Nous voici donc en 1912. La Révolution industrielle et le colonialisme ont enrichi l'Europe de l'Ouest. Anglais, Français et Allemands dirigent l'économie et la politique internationales. Ils guettent attentivement ce qui se passe à l'Est: les signes de l'effondrement prochain de l'Empire Ottoman, qui sera bientôt suivi, en 1917, de celui de l'Empire de la Sainte Russie. Pour l'instant, les Turcs, qui ont fait trembler l'Europe pendant des siècles, sont encore maitres d'un grand territoire conquis autour de la Méditerranée. Ils sont alliés avec les Allemands, qui leur fournissent des armes et forment officiers et stratèges.
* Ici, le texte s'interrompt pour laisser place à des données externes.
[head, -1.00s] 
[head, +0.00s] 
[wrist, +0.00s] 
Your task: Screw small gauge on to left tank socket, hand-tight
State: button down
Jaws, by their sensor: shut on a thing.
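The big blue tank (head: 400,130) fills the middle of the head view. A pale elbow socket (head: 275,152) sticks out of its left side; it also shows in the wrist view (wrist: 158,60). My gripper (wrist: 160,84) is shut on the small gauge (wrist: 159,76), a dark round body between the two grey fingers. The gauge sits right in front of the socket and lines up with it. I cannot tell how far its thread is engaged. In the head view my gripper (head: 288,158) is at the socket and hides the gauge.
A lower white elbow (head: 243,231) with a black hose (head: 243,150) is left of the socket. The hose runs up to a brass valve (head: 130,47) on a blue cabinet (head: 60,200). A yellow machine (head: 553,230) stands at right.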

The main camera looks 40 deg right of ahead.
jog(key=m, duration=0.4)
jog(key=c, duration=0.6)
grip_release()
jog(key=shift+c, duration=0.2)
Mais leur gouvernement s'est affaibli, et un vent de revanche attise le nationalisme des Grecs, des Bulgares, des Serbes et des Monténégrins. le soulèvement populaire devient une alliance, la Ligue Balkanique, qui va précipiter la chute de "l'Homme malade" et déstabiliser durablement les forces en présence.
Stéphane Lauzanne, correspondant de guerre, témoigne de la situation, analyse et commente depuis son observatoire à Constantinople, les soubresauts d'un Empire cosmopolite, aux soldats mal préparés et aux dirigeants dépassés par la débâcle.
Il ne se prive pas de tacler copieusement au passage le baron de Wangenheim, ambassadeur d'Allemagne à Istanbul, qui refuse de reconnaitre la responsabilité de l'Allemagne dans cette défaite; il ne s'imagine pas que deux ans plus tard, les troupes allemandes infligeront de lourdes pertes à la France.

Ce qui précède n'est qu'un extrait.